» **INSTRUCTION**: Could you copy every line from the material below in which "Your" appears?

begin GIVEN RECORDS

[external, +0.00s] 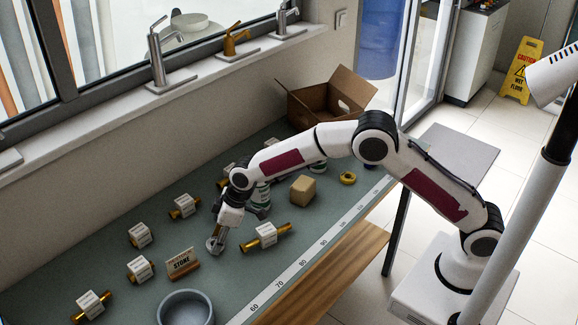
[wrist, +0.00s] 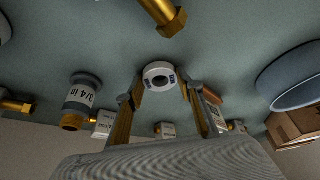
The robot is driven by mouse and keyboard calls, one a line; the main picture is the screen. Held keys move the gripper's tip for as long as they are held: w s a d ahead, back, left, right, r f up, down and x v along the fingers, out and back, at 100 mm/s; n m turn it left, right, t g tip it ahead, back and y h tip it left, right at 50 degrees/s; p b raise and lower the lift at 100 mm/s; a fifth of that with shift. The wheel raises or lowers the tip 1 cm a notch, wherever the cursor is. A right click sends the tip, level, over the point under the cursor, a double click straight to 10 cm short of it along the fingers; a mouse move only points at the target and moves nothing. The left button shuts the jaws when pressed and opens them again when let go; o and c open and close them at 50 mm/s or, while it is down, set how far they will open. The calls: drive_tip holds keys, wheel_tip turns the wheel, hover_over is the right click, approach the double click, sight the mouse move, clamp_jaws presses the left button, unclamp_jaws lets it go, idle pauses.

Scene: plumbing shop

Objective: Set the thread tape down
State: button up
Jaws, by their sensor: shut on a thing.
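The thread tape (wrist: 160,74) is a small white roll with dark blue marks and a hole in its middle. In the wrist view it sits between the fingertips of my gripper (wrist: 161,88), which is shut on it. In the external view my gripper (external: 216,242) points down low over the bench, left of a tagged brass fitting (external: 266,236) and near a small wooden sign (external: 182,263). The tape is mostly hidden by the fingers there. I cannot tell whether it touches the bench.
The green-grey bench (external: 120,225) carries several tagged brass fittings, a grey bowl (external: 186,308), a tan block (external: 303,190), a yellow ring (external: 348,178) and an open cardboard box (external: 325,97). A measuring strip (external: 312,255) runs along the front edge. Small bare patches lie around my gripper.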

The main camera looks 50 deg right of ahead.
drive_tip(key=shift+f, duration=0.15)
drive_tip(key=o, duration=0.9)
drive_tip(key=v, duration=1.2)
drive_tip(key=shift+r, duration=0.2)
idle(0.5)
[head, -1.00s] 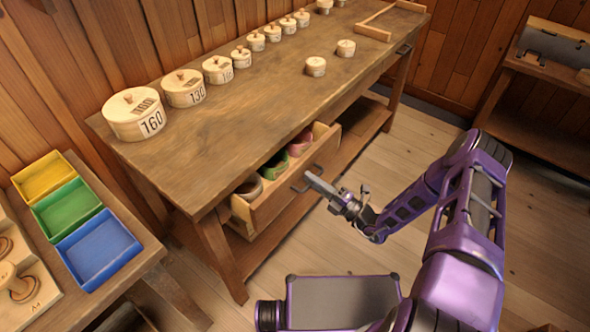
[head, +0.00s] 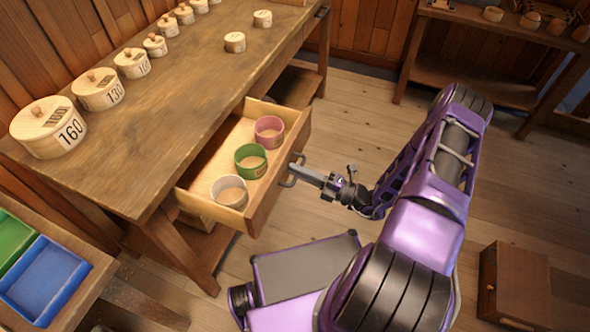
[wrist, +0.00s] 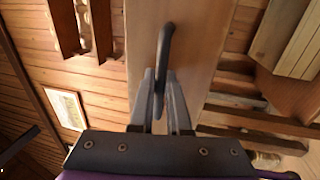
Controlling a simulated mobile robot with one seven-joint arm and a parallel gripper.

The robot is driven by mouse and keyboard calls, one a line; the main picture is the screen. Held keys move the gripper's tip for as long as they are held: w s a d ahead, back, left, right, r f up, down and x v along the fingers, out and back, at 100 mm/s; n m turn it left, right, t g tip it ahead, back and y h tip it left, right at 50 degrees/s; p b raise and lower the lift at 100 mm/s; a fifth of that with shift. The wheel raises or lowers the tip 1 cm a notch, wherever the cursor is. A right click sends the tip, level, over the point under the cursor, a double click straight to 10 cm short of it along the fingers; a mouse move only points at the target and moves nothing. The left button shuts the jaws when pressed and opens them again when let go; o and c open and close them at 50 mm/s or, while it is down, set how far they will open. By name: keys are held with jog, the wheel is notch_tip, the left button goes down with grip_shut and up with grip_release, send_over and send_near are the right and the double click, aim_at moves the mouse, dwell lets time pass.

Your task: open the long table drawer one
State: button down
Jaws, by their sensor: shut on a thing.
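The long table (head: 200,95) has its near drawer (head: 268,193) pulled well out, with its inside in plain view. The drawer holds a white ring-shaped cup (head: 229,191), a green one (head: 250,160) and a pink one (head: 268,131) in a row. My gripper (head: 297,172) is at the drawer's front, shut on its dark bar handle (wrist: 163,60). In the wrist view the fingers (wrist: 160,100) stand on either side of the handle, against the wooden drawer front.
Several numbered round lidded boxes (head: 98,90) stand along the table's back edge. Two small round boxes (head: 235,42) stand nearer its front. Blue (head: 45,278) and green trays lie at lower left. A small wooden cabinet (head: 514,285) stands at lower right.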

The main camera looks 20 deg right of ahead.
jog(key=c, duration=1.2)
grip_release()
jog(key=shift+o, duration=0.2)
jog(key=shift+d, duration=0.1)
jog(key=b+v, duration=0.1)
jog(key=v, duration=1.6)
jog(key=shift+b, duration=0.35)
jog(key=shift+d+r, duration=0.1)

end GIVEN RECORDS
begin GIVEN RECORDS

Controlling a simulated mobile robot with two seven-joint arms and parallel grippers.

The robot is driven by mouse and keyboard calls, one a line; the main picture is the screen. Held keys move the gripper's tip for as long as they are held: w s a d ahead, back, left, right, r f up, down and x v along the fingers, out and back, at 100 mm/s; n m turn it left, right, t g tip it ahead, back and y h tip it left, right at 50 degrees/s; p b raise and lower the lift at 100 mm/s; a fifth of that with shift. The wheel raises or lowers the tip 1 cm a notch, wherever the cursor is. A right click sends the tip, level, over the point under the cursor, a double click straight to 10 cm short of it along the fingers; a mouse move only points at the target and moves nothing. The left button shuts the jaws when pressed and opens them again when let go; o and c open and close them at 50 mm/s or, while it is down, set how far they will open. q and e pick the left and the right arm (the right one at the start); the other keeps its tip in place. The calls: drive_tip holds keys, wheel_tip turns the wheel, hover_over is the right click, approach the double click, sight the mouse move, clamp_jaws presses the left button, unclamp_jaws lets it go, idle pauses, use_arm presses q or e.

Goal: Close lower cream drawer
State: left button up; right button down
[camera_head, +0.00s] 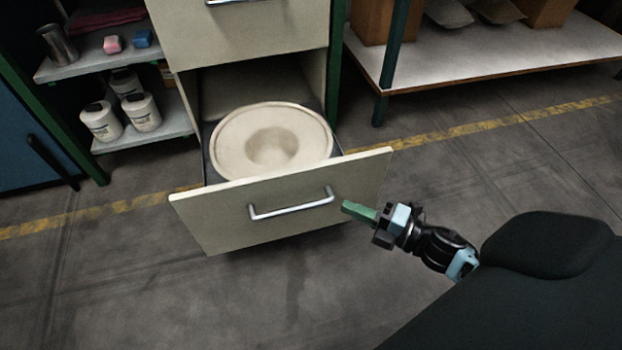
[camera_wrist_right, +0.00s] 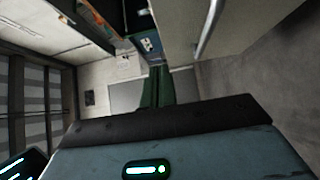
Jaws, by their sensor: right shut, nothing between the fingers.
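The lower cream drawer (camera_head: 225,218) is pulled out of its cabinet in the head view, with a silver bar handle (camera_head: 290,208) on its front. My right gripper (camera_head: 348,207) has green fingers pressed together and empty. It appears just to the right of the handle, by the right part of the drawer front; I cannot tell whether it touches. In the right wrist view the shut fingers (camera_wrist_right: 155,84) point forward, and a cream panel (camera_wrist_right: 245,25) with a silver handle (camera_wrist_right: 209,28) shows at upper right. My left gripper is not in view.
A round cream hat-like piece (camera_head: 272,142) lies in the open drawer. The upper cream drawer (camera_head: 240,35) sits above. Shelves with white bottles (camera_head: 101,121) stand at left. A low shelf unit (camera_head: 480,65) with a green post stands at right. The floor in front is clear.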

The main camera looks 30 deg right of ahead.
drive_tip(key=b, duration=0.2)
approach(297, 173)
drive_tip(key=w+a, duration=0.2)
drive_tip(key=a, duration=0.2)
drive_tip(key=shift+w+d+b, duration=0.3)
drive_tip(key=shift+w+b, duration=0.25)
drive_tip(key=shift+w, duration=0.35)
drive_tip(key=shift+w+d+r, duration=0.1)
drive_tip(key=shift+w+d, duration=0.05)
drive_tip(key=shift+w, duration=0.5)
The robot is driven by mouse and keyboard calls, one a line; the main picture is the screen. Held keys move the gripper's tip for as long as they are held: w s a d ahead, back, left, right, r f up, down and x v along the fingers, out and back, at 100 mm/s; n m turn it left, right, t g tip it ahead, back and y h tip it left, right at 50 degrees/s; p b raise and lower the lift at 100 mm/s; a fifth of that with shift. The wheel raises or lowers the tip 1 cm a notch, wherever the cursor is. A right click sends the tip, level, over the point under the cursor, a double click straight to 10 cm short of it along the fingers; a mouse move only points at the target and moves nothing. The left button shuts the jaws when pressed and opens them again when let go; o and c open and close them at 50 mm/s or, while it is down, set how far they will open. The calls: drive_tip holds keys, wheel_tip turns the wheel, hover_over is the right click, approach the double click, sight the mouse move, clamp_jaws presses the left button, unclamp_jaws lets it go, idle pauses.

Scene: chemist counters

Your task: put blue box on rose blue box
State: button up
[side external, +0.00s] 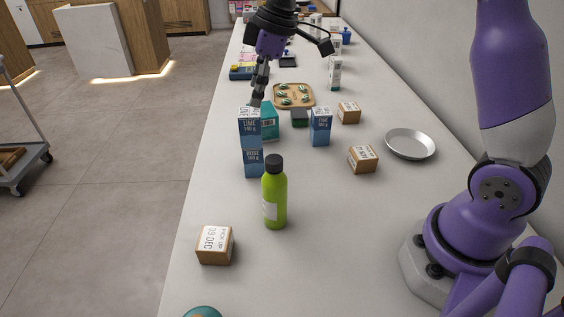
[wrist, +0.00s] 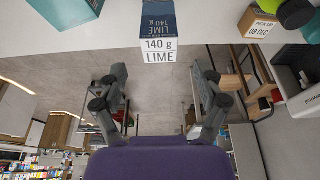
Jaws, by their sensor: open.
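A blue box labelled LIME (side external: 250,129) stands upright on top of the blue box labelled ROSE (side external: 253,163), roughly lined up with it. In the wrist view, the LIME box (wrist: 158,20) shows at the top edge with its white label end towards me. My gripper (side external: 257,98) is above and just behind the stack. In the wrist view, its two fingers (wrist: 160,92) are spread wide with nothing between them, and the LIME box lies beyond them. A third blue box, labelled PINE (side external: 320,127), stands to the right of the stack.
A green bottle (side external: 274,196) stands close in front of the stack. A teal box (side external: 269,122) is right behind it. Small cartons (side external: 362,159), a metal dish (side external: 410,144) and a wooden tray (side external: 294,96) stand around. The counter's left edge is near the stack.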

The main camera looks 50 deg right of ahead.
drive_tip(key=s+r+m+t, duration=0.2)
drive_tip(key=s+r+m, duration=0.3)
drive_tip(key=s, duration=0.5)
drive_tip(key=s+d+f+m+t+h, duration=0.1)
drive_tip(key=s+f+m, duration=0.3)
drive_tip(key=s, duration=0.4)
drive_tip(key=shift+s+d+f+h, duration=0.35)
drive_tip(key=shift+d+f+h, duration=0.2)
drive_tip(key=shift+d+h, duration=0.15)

end GIVEN RECORDS
begin GIVEN RECORDS

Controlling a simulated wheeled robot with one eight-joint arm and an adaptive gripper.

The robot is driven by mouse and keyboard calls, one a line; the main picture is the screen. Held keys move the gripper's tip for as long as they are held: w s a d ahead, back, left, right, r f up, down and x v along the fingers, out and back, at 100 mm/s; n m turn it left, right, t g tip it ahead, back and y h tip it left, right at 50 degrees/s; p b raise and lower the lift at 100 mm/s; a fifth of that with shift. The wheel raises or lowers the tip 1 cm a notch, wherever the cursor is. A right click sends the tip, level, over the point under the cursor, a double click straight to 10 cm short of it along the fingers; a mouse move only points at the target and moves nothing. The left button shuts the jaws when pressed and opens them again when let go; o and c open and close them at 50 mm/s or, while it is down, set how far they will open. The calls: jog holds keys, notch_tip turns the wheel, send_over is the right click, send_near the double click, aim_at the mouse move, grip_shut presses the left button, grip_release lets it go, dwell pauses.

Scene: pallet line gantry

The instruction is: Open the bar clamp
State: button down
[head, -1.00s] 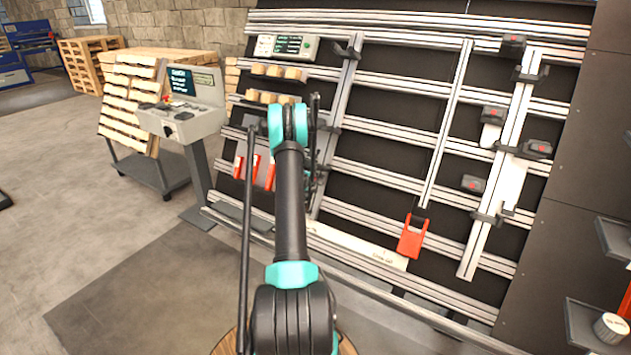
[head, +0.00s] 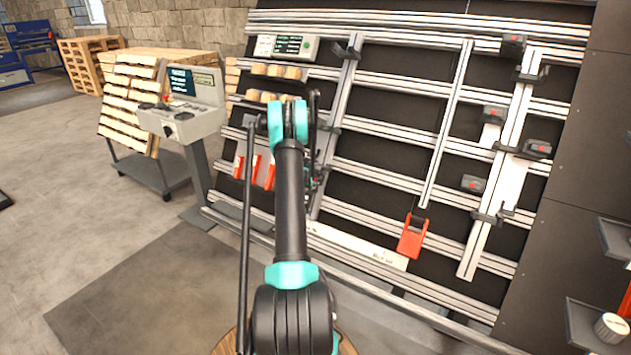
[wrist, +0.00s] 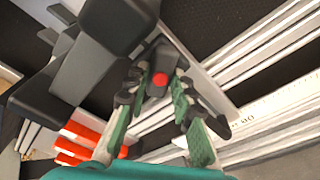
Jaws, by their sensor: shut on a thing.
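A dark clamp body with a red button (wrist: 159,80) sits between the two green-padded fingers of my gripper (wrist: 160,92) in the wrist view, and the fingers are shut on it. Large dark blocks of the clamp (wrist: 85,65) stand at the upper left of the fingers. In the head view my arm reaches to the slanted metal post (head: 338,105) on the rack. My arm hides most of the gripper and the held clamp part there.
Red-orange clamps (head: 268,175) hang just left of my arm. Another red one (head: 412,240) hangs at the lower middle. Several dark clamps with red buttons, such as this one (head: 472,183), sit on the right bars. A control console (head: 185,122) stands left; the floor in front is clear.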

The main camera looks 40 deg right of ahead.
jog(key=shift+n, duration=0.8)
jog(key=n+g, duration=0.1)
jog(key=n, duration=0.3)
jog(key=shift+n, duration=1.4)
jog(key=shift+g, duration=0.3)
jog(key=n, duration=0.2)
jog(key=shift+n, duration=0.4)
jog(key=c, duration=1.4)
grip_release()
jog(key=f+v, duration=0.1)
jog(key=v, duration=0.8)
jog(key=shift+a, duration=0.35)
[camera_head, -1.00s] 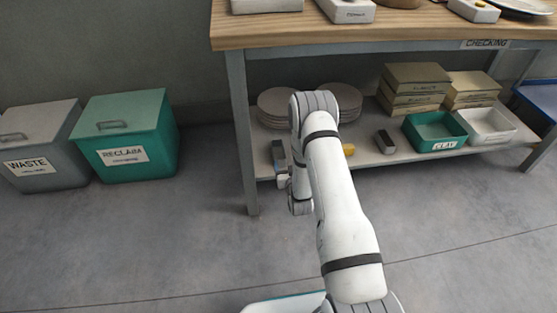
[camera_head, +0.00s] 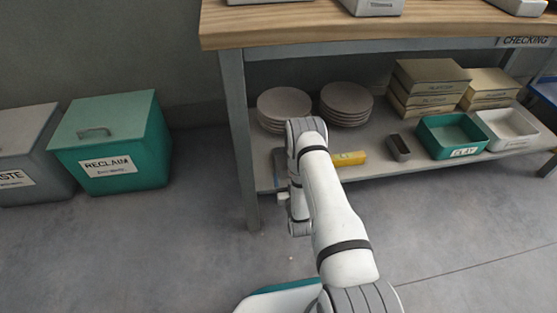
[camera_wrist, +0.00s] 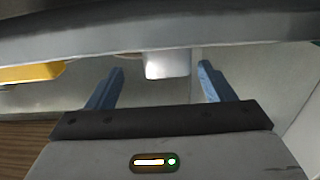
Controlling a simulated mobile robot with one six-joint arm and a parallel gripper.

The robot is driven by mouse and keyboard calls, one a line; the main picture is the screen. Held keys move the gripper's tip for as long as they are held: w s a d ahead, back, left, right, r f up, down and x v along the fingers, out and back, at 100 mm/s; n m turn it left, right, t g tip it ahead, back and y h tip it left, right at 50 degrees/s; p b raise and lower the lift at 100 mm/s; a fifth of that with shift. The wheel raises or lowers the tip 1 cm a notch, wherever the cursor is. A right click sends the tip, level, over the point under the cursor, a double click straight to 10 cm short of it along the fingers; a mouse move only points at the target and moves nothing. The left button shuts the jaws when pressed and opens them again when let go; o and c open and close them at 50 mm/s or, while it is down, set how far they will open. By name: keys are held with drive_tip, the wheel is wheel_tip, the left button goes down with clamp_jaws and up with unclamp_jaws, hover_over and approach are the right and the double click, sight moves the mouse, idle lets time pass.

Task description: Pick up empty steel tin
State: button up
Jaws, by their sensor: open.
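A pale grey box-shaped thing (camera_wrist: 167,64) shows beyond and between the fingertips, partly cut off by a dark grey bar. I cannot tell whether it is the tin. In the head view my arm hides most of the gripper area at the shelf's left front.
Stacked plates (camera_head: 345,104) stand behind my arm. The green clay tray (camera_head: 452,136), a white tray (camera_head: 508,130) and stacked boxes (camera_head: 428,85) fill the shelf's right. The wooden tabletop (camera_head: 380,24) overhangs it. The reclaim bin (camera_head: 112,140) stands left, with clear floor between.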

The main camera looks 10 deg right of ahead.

end GIVEN RECORDS

» **FINAL RESULT**:
Your task: open the long table drawer one
Your task: put blue box on rose blue box

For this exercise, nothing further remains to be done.